● **YOUR TASK**: All of the lines below are to be transcribed faithfully, with pictures excluded from the copy.

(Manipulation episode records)
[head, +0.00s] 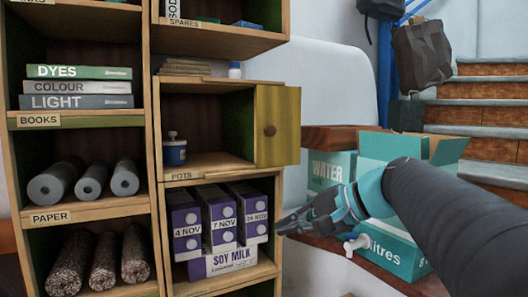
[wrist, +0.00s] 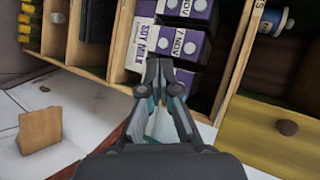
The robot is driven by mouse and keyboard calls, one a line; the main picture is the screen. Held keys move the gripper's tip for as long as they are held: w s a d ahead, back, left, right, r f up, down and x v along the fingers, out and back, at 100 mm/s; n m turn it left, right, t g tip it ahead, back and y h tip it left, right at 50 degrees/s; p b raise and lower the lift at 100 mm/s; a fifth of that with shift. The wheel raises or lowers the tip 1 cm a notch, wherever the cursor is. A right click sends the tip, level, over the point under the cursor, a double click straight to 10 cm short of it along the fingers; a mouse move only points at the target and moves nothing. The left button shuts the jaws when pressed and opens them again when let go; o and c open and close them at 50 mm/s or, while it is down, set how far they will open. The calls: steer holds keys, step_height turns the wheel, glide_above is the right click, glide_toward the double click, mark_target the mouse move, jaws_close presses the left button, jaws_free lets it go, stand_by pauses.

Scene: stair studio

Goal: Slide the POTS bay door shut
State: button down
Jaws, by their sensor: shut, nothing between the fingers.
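The POTS bay door (head: 290,112) is an olive-yellow panel with a round brown knob (head: 270,130). It stands at the right of the bay and sticks out past the shelf's right edge, leaving most of the bay open. A blue and white pot (head: 174,152) shows inside, above the POTS label (head: 181,176). The door also fills the lower right of the wrist view (wrist: 250,125), with its knob (wrist: 287,128). My gripper (head: 281,226) is shut and empty, below the door and beside the soy milk cartons. Its fingers (wrist: 166,75) point at the cartons in the wrist view.
Purple soy milk cartons (head: 220,215) fill the bay below. Books (head: 78,87) and paper rolls (head: 92,180) sit in the left column. A teal box (head: 385,148) and a water box (head: 330,168) stand at right, near wooden stairs (head: 490,106).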

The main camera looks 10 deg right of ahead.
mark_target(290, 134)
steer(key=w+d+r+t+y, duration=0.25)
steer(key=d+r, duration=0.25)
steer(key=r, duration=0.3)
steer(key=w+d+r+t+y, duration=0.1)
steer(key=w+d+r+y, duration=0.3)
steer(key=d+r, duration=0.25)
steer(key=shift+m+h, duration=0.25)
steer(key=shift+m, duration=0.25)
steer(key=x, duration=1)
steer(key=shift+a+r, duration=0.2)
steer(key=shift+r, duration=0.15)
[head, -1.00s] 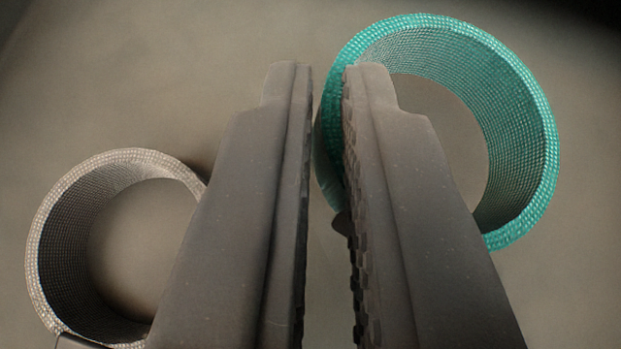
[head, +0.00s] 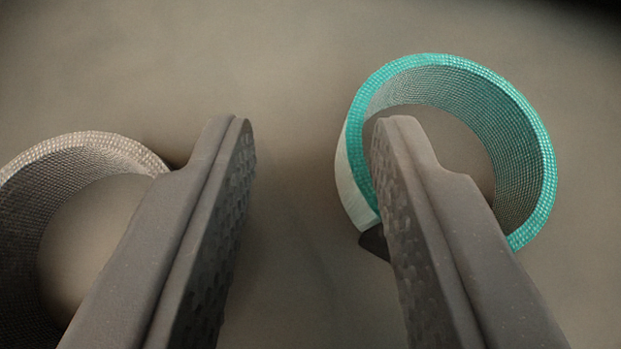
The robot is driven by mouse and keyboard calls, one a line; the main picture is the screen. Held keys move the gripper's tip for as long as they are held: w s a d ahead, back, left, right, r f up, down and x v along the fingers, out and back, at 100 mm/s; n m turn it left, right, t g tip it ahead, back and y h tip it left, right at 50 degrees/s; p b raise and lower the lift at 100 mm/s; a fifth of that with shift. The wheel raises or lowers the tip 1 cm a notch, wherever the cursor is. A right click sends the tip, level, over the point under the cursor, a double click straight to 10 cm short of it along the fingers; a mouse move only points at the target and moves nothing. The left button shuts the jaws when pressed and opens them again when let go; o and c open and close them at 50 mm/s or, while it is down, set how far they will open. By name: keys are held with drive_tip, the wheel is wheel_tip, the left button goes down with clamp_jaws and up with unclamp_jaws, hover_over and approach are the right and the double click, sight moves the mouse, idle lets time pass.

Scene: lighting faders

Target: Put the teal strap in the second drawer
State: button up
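The teal strap (head: 537,140) is a rolled woven ring standing on its edge on a grey-brown surface, at the right of the head view. A pale patch shows on its outer left side, with a small dark piece below it. My gripper (head: 312,145) is open, with nothing between its fingers. The right finger overlaps the teal ring's opening and left wall in the picture, and hides part of it. I cannot tell whether it touches the strap. The second drawer is not in view.
A beige woven strap (head: 85,146), also rolled into a ring, stands at the left and is partly hidden by my left finger. The surface between the two rings is clear, and so is the area behind them.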

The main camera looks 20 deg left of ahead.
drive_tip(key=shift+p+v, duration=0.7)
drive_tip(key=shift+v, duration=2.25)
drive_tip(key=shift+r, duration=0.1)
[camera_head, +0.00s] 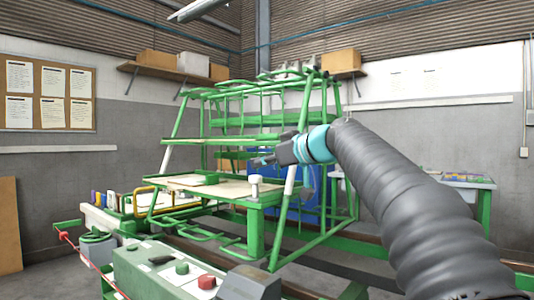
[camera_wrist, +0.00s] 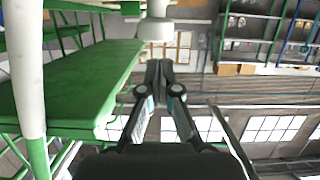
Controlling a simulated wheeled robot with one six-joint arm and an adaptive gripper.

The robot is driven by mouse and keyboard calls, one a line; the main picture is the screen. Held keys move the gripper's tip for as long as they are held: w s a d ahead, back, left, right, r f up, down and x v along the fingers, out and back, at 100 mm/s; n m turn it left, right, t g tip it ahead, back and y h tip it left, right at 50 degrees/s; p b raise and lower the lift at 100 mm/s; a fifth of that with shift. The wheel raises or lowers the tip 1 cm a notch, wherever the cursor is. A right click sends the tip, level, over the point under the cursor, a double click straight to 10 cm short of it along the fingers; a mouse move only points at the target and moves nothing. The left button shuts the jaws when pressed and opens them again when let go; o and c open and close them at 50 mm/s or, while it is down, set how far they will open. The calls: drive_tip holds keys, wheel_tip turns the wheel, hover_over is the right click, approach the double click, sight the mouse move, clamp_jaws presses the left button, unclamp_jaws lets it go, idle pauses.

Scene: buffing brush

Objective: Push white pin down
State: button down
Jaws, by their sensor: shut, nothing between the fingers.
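The white pin (camera_head: 254,187) stands upright at the front right corner of the green-framed table (camera_head: 222,193), with a wide head on a narrower stem. In the wrist view the white pin (camera_wrist: 156,30) is at the top centre, just beyond my fingertips. My gripper (camera_head: 261,161) is shut and empty, up and slightly right of the pin in the head view. In the wrist view my gripper (camera_wrist: 159,68) has its fingertips together, with a small gap in the picture between them and the pin's head. Contact with the pin does not show.
A green tubular rack (camera_head: 262,122) rises behind the table. A white-sleeved post (camera_head: 289,187) stands close to the right of the pin.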

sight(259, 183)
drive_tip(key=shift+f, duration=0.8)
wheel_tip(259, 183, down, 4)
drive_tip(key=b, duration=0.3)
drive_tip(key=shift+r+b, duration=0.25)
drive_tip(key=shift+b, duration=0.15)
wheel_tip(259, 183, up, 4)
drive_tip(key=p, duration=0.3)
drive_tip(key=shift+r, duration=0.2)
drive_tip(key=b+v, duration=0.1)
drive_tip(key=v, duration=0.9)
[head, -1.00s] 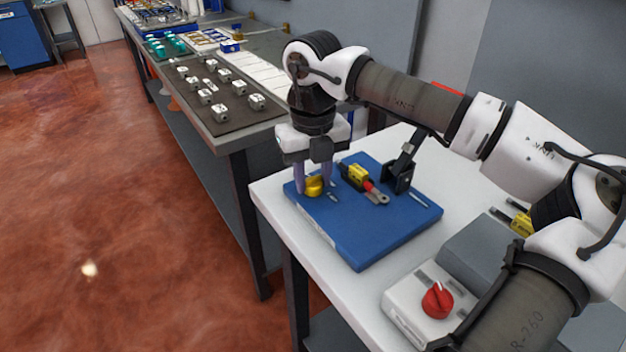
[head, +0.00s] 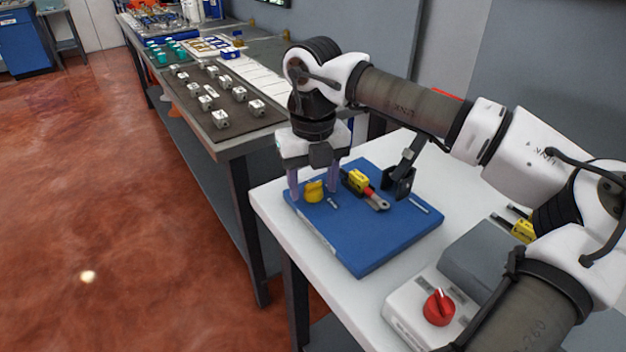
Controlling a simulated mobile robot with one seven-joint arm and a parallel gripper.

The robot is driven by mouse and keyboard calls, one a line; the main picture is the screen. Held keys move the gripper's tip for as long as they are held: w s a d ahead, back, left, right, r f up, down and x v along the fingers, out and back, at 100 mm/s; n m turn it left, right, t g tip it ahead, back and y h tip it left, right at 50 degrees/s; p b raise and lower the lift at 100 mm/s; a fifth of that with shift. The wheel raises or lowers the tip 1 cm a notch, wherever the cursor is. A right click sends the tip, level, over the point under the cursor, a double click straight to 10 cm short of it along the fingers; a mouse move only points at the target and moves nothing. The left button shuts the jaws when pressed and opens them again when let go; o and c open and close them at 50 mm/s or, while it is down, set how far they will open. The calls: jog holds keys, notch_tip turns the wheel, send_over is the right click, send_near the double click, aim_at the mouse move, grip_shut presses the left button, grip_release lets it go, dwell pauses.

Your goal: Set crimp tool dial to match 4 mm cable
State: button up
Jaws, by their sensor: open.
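A blue board (head: 365,240) lies on the white table. A yellow knob-like piece (head: 314,192) is at its left side. A yellow and black tool with a red part (head: 360,183) lies to its right on the board. My gripper (head: 312,188) points down over the left of the board. Its two purple fingers are open, one on each side of the yellow knob, with a gap visible on both sides. A red dial with a white pointer line (head: 439,307) is on a white box at the table's front. Markings on either are too small to read.
A black stand (head: 399,182) rises at the board's back right. A grey box (head: 484,258) stands behind the red dial, with another yellow and black tool (head: 523,230) beyond. A workbench with white blocks on a dark mat (head: 205,125) is at the left. The board's front is clear.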

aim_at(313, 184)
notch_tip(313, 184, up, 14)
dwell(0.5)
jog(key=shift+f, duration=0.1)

● **RESPONSE TO THE EXERCISE**:
[head, +0.00s] 
[wrist, +0.00s] 
The robot is driven by mouse and keyboard calls, one a line; the main picture is the screen. Held keys move the gripper's tip for as long as they are held: w s a d ahead, back, left, right, r f up, down and x v along the fingers, out and back, at 100 mm/s; n m turn it left, right, t g tip it ahead, back and y h tip it left, right at 50 degrees/s; p b raise and lower the lift at 100 mm/s; a fifth of that with shift. The wheel raises or lowers the tip 1 cm a notch, wherever the cursor is. A right click sends the tip, level, over the point under the cursor, a double click straight to 10 cm short of it along the fingers; a mouse move only points at the target and moves nothing. The left button shuts the jaws when pressed and opens them again when let go; o and c open and close them at 50 mm/s or, while it is down, set how far they will open. The calls: steer holds keys, step_height turns the wheel, glide_above is the right click, glide_toward the double click, mark_target the mouse move, jaws_close presses the left button, jaws_free lets it go, stand_by pauses.

Scene: stair studio

Goal: Slide the POTS bay door shut
State: button down
Jaws, by their sensor: shut, nothing between the fingers.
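The POTS bay door (head: 290,112) is an olive-yellow panel with a round brown knob (head: 270,130). It stands at the right of the bay and sticks out past the shelf's right edge, leaving most of the bay open. A blue and white pot (head: 174,152) shows inside, above the POTS label (head: 181,176). The door also fills the lower right of the wrist view (wrist: 250,125), with its knob (wrist: 287,128). My gripper (head: 281,226) is shut and empty, below the door and beside the soy milk cartons. Its fingers (wrist: 166,75) point at the cartons in the wrist view.
Purple soy milk cartons (head: 220,215) fill the bay below. Books (head: 78,87) and paper rolls (head: 92,180) sit in the left column. A teal box (head: 385,148) and a water box (head: 330,168) stand at right, near wooden stairs (head: 490,106).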

The main camera looks 10 deg right of ahead.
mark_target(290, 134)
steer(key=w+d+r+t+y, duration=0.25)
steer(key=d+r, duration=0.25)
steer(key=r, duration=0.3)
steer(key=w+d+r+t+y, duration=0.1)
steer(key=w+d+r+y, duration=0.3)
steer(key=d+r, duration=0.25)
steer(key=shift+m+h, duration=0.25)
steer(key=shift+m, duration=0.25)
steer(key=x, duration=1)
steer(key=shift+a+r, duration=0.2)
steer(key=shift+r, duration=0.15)
[head, -1.00s] 
[head, +0.00s] 
The robot is driven by mouse and keyboard calls, one a line; the main picture is the screen. Held keys move the gripper's tip for as long as they are held: w s a d ahead, back, left, right, r f up, down and x v along the fingers, out and back, at 100 mm/s; n m turn it left, right, t g tip it ahead, back and y h tip it left, right at 50 degrees/s; p b raise and lower the lift at 100 mm/s; a fifth of that with shift. The wheel raises or lowers the tip 1 cm a notch, wherever the cursor is. A right click sends the tip, level, over the point under the cursor, a double click straight to 10 cm short of it along the fingers; a mouse move only points at the target and moves nothing. The left button shuts the jaws when pressed and opens them again when let go; o and c open and close them at 50 mm/s or, while it is down, set how far they will open. By name: keys are held with drive_tip, the wheel is wheel_tip, the left button goes down with clamp_jaws and up with unclamp_jaws, hover_over and approach are the right and the double click, sight moves the mouse, idle lets time pass.

Scene: lighting faders

Target: Put the teal strap in the second drawer
State: button up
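The teal strap (head: 537,140) is a rolled woven ring standing on its edge on a grey-brown surface, at the right of the head view. A pale patch shows on its outer left side, with a small dark piece below it. My gripper (head: 312,145) is open, with nothing between its fingers. The right finger overlaps the teal ring's opening and left wall in the picture, and hides part of it. I cannot tell whether it touches the strap. The second drawer is not in view.
A beige woven strap (head: 85,146), also rolled into a ring, stands at the left and is partly hidden by my left finger. The surface between the two rings is clear, and so is the area behind them.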

The main camera looks 20 deg left of ahead.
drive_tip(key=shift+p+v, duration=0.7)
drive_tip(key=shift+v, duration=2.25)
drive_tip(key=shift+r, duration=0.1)
[camera_head, +0.00s] 
[camera_wrist, +0.00s] 
Controlling a simulated wheeled robot with one six-joint arm and an adaptive gripper.

The robot is driven by mouse and keyboard calls, one a line; the main picture is the screen. Held keys move the gripper's tip for as long as they are held: w s a d ahead, back, left, right, r f up, down and x v along the fingers, out and back, at 100 mm/s; n m turn it left, right, t g tip it ahead, back and y h tip it left, right at 50 degrees/s; p b raise and lower the lift at 100 mm/s; a fifth of that with shift. The wheel raises or lowers the tip 1 cm a notch, wherever the cursor is. A right click sends the tip, level, over the point under the cursor, a double click straight to 10 cm short of it along the fingers; a mouse move only points at the target and moves nothing. The left button shuts the jaws when pressed and opens them again when let go; o and c open and close them at 50 mm/s or, while it is down, set how far they will open. The calls: drive_tip holds keys, wheel_tip turns the wheel, hover_over is the right click, approach the double click, sight the mouse move, clamp_jaws presses the left button, unclamp_jaws lets it go, idle pauses.

Scene: buffing brush

Objective: Push white pin down
State: button down
Jaws, by their sensor: shut, nothing between the fingers.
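The white pin (camera_head: 254,187) stands upright at the front right corner of the green-framed table (camera_head: 222,193), with a wide head on a narrower stem. In the wrist view the white pin (camera_wrist: 156,30) is at the top centre, just beyond my fingertips. My gripper (camera_head: 261,161) is shut and empty, up and slightly right of the pin in the head view. In the wrist view my gripper (camera_wrist: 159,68) has its fingertips together, with a small gap in the picture between them and the pin's head. Contact with the pin does not show.
A green tubular rack (camera_head: 262,122) rises behind the table. A white-sleeved post (camera_head: 289,187) stands close to the right of the pin.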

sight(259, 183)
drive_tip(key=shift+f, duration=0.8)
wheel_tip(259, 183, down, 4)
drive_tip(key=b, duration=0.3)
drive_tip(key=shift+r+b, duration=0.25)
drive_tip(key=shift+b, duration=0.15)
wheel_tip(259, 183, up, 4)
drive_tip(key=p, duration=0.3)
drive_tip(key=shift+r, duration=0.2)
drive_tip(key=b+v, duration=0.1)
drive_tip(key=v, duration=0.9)
[head, -1.00s] 
[head, +0.00s] 
Controlling a simulated mobile robot with one seven-joint arm and a parallel gripper.

The robot is driven by mouse and keyboard calls, one a line; the main picture is the screen. Held keys move the gripper's tip for as long as they are held: w s a d ahead, back, left, right, r f up, down and x v along the fingers, out and back, at 100 mm/s; n m turn it left, right, t g tip it ahead, back and y h tip it left, right at 50 degrees/s; p b raise and lower the lift at 100 mm/s; a fifth of that with shift. The wheel raises or lowers the tip 1 cm a notch, wherever the cursor is. A right click sends the tip, level, over the point under the cursor, a double click straight to 10 cm short of it along the fingers; a mouse move only points at the target and moves nothing. The left button shuts the jaws when pressed and opens them again when let go; o and c open and close them at 50 mm/s or, while it is down, set how far they will open. The calls: jog holds keys, notch_tip turns the wheel, send_over is the right click, send_near the double click, aim_at the mouse move, grip_shut presses the left button, grip_release lets it go, dwell pauses.

Your goal: Set crimp tool dial to match 4 mm cable
State: button up
Jaws, by their sensor: open.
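A blue board (head: 365,240) lies on the white table. A yellow knob-like piece (head: 314,192) is at its left side. A yellow and black tool with a red part (head: 360,183) lies to its right on the board. My gripper (head: 312,188) points down over the left of the board. Its two purple fingers are open, one on each side of the yellow knob, with a gap visible on both sides. A red dial with a white pointer line (head: 439,307) is on a white box at the table's front. Markings on either are too small to read.
A black stand (head: 399,182) rises at the board's back right. A grey box (head: 484,258) stands behind the red dial, with another yellow and black tool (head: 523,230) beyond. A workbench with white blocks on a dark mat (head: 205,125) is at the left. The board's front is clear.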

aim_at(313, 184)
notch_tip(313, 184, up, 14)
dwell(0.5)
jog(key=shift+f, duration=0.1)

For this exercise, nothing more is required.